Görünmez bir denge var sanki… Çünkü sanayileşen ülkelerin sahip olduğu enerji kaynakları genellikle az iken, Ortadoğu ve Afrika’da olduğu gibi henüz sanayileşmemiş, gelişmekte olan birçok ülke önemli enerji rezervlerine sahiptir.. Satıcıların oluşturduğu OPEC gibi örgütler zaman zaman fiyat üzerinde de etkili olabilmiştir.
Petrolü, enerjisi olmayan ithalatçı ülkeler dengeli ve düzenli, güvenilir bir petrol arzına odaklanmıştır. Kesintisiz ve sürekli tedarik onlar için daha da önem kazanmıştır.
Özellikle 1973’lerin petrol krizi sonrası, Irak’a ABD müdahalesi (2003) ile ortaya çıkan arz kısıtlılığı nedeniyle fiyatın birden 3 kat yükselmesi petrolün etkisini ve gücünü tekrardan hatırlatmıştır. 2000’li yılların petrol şokları ve ekonomik büyüme ilişkisi, petrol fiyatları ve ekonomik büyüme arasındaki ilişkinin de sorgulanmasına sebep olmuştur. Bu neden-sonuç ilişkisi incelendiğinde ülkelerin fazlasıyla petrole bağımlı girdi maliyetleri ön plana çıkmıştır. Üstelik petro-kimya yan sanayi olarak da önemli bir ihtiyacı karşılamaktadır.
Ülkemizde de dış ticaretin önemli bir kaleminin petrol olması, neredeyse her 100 dolarlık ithalatın 25 dolarının gelip enerjiye dayanması, uzun yıllardır ithalatın ticaretin ana unsuru olduğunu göstermektedir. Bu yüzden haklı olarak enerji kaynaklarının çeşitlendirilmesi, yenilenebilir enerji kaynakları üzerine çalışmalar ve teşvik politikaları artmıştır.
Cari açığın sebeplerinden, önemli bir kalem haline gelen petrol ithal girdi maliyetleri, ekonomik büyüme için de sıkıntı kaynağı olarak görülmüştür.Petrol fiyatları şimdi düştü: 30 dolar alt seviyelerinde müşterisini beklemektedir. Son 10 yılda 140 dolar seviyelerine kadar yükselen bu fiyatın, bugün geldiği nokta dikkat çekicidir. Üreticiler için zor olsa da Türkiye gibi üretim ve kalkınmasında enerji maliyeti yüksek ülkeler bakımından kolaylaştırıcı ve sevindirici bir durumdur.

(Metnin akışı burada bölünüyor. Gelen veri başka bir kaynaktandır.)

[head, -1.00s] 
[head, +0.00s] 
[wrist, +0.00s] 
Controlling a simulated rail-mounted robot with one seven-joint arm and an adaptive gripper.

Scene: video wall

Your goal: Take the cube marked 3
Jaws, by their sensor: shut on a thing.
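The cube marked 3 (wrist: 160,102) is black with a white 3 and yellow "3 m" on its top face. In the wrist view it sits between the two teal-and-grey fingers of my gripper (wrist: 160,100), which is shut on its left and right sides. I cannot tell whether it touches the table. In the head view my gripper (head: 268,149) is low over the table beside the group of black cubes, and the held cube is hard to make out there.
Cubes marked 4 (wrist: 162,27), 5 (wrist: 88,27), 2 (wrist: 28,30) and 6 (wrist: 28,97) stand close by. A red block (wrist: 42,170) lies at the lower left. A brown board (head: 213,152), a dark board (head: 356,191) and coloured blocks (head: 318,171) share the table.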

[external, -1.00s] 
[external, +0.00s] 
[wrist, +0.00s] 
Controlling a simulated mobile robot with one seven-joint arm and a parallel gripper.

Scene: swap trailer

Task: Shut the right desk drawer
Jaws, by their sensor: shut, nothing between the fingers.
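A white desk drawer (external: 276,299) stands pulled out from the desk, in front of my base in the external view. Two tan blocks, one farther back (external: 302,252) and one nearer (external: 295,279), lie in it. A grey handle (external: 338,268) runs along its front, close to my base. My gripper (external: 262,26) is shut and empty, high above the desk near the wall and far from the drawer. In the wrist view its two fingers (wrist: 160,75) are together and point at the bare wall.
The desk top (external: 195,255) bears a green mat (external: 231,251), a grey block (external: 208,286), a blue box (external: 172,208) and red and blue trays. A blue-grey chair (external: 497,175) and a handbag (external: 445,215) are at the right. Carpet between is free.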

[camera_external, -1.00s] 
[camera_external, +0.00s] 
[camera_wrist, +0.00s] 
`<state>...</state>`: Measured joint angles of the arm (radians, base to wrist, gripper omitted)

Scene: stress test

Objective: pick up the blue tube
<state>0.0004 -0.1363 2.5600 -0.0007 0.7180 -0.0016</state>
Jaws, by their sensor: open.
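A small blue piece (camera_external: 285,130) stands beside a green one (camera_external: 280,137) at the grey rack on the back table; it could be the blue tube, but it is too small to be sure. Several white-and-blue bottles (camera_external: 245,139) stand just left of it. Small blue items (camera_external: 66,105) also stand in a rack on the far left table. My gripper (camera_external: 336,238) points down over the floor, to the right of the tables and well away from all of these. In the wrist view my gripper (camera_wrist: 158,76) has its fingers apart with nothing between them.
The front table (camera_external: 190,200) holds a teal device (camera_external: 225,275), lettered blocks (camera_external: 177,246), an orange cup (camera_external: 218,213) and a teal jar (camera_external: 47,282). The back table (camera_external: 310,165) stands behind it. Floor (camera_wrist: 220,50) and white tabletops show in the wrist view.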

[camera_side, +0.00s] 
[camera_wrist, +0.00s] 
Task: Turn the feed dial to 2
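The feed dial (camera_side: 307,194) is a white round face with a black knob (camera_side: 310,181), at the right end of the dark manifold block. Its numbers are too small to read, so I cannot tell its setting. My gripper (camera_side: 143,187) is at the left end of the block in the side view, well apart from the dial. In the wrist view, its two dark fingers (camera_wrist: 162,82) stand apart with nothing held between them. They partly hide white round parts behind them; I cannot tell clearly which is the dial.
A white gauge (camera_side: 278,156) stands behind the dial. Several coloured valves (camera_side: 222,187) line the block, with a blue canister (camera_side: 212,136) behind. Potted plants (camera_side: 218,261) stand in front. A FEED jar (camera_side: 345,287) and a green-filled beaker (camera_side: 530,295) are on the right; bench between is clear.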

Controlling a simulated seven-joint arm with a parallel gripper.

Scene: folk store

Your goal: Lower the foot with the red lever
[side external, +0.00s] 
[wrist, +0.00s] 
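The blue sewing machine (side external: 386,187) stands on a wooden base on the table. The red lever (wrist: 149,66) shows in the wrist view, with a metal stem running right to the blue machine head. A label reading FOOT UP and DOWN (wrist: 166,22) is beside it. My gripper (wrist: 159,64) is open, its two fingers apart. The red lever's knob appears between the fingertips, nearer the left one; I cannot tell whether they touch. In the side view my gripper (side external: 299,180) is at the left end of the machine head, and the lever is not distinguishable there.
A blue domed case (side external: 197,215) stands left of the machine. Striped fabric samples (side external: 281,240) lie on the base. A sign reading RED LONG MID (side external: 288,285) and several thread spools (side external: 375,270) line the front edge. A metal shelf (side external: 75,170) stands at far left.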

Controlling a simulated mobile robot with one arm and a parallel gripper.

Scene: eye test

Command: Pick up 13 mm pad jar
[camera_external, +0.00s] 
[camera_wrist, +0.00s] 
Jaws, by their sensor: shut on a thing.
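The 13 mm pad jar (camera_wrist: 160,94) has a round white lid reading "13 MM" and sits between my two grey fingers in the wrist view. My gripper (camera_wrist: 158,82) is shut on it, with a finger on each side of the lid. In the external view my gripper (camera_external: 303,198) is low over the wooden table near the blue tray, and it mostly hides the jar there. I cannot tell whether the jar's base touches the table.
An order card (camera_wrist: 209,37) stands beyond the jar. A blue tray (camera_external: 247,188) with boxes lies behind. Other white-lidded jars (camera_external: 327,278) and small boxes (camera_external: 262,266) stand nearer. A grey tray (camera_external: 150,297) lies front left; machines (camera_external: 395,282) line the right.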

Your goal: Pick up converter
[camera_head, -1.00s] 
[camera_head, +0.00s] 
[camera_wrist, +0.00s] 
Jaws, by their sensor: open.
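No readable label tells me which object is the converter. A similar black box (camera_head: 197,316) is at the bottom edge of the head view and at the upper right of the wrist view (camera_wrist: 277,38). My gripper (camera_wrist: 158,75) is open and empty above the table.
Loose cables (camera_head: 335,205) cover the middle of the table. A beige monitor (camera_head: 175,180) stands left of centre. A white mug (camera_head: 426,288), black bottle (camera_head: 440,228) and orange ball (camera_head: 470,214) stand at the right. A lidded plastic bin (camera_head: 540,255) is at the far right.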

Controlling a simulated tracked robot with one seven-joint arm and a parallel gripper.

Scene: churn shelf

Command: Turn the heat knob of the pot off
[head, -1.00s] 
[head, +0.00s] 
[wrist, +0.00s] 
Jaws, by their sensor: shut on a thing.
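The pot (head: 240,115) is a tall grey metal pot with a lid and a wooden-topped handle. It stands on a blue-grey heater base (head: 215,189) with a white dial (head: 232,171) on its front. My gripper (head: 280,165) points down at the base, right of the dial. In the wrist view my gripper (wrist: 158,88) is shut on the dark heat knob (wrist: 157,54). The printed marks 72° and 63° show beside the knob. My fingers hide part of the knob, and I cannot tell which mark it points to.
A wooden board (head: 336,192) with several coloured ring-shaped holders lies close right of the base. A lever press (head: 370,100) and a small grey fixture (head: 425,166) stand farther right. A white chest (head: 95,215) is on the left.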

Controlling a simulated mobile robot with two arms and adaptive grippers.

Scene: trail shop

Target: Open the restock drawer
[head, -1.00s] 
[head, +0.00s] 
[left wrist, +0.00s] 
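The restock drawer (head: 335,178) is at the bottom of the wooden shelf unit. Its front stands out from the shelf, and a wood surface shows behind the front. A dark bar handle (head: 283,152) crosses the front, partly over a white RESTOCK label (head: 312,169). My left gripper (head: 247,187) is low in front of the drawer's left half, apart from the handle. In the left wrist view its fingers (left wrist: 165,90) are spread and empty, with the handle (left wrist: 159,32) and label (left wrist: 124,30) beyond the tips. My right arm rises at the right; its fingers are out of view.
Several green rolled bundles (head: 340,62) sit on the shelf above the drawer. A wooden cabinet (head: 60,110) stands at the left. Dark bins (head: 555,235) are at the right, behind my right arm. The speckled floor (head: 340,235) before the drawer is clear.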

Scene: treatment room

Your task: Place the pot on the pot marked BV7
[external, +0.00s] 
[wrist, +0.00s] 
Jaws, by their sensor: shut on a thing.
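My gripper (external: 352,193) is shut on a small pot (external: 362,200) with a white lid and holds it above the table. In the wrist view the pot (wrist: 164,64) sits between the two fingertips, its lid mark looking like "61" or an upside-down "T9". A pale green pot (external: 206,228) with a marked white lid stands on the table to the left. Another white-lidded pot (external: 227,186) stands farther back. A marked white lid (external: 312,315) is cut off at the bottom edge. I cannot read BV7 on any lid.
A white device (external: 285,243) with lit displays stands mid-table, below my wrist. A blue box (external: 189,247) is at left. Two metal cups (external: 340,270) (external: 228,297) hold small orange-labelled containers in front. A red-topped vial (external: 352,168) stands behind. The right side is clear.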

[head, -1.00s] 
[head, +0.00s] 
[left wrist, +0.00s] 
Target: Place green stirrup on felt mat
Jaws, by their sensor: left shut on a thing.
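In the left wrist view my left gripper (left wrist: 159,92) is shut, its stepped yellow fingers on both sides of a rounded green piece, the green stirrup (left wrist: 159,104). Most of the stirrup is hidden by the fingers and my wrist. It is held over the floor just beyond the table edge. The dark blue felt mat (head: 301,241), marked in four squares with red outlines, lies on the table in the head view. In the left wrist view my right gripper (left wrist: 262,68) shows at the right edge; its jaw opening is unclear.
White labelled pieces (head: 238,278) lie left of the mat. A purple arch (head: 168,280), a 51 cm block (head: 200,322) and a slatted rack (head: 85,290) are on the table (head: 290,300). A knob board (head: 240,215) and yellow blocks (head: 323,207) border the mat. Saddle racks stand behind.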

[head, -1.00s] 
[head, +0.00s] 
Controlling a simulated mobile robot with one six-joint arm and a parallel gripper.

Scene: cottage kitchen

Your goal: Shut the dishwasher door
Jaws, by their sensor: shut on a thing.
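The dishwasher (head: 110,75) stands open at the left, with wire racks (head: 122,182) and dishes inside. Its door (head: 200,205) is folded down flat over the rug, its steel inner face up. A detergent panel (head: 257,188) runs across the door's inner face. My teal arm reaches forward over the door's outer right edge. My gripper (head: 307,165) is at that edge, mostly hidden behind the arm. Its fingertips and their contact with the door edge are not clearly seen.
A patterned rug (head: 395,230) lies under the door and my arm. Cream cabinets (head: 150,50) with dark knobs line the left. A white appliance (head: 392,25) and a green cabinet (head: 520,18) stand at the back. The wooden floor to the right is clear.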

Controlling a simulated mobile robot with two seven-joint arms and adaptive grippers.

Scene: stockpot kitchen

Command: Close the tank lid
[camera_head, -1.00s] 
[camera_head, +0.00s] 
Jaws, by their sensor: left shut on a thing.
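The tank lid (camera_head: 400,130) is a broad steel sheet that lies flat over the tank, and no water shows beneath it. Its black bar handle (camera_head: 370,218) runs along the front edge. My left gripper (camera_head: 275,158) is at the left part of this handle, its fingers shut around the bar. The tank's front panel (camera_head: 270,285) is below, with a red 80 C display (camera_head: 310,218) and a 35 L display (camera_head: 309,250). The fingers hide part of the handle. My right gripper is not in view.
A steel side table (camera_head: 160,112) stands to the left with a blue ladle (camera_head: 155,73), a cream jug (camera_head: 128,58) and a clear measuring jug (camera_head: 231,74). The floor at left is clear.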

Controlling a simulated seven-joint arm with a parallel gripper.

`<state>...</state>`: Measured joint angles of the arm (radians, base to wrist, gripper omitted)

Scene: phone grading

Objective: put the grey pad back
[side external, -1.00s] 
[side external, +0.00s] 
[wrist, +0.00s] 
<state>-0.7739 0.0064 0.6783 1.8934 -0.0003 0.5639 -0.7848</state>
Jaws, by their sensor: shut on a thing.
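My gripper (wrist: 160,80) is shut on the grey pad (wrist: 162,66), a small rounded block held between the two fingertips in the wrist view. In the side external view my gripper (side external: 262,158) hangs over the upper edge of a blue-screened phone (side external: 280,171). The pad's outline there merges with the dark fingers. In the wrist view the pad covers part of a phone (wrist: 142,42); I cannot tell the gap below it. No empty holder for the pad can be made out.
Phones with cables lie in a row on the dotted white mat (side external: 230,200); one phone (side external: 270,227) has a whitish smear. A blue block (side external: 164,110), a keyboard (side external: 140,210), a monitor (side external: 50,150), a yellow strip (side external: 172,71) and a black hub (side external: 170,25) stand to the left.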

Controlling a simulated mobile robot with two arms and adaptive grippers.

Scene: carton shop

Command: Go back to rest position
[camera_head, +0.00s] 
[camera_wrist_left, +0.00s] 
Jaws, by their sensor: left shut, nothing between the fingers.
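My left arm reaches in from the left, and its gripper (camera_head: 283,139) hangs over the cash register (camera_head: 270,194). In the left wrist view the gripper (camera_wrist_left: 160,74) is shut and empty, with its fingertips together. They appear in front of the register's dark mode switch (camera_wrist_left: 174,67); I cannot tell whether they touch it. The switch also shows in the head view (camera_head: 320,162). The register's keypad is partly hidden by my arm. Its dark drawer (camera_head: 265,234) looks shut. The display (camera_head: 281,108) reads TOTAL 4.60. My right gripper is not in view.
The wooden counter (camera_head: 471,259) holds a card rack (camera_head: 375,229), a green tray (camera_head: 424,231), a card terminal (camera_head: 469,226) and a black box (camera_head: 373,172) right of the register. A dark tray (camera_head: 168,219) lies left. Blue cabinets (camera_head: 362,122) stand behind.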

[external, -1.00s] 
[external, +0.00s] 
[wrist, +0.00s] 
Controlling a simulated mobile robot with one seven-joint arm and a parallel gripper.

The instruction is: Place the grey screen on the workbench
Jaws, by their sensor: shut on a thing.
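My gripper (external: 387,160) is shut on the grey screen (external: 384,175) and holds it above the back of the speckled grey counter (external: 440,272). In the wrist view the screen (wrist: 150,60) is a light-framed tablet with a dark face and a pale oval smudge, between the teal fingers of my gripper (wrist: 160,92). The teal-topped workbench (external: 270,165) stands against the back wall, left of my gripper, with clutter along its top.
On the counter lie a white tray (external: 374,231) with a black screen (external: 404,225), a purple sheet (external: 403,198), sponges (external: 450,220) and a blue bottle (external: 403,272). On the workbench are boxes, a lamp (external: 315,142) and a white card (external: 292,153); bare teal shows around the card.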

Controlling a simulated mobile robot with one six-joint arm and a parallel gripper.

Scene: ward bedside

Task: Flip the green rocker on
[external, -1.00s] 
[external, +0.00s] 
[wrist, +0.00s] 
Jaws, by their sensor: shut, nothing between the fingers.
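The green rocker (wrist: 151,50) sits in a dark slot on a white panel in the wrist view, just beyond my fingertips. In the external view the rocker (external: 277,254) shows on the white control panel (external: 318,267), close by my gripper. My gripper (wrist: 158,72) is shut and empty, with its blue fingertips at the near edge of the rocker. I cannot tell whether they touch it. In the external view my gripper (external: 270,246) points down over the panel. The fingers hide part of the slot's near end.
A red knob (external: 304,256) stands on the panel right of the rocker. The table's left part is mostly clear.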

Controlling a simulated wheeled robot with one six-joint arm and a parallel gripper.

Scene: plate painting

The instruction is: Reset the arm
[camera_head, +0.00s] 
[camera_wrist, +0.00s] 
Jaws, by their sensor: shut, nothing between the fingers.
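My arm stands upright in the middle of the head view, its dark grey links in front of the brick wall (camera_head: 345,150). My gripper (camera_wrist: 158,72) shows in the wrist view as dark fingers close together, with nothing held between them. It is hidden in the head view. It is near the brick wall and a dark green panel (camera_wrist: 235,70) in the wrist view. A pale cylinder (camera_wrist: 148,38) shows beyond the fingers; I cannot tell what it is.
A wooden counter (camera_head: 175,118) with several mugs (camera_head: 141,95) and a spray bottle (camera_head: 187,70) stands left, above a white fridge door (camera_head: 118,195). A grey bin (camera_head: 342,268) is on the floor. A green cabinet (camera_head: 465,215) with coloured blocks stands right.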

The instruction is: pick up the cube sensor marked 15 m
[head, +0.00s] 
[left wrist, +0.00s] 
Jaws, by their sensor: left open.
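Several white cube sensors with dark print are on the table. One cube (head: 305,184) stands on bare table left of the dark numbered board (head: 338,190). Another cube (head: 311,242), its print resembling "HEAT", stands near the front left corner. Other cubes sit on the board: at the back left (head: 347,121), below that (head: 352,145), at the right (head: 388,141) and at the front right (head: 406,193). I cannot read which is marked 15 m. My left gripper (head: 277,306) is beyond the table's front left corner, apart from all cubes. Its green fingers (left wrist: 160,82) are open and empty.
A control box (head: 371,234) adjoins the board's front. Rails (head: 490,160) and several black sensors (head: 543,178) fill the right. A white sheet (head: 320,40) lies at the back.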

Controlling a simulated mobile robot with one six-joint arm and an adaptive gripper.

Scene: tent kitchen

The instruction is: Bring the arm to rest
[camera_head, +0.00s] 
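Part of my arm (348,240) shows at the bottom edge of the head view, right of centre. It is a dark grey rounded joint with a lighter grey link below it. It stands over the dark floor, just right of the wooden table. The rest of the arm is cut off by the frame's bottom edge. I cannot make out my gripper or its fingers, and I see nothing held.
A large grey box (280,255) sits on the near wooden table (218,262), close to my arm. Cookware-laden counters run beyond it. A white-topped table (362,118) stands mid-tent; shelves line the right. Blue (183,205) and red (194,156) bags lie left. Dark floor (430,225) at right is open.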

Elbette bunun sürdürülebilirliği ve uzun süre devam etmesi söz konusu olmayacaktır. Ancak bizim gibi ekonomilerin nefes alması bakımından bu veriler önemlidir. Bu fiyatlarla Türkiye’nin yaklaşık 10 milyar dolar cari dengesine katkısı olacağı söylenebilir.
Petrolün 1973 krizinde yaşanan ani fiyat artışı, petrol üreten ülkeleri de vurmuştur. Petrol fiyatının bu seviyeleri sürdürülebilir değildir. Bunun için talebin artması ve üretimin de başlaması gerekmektedir.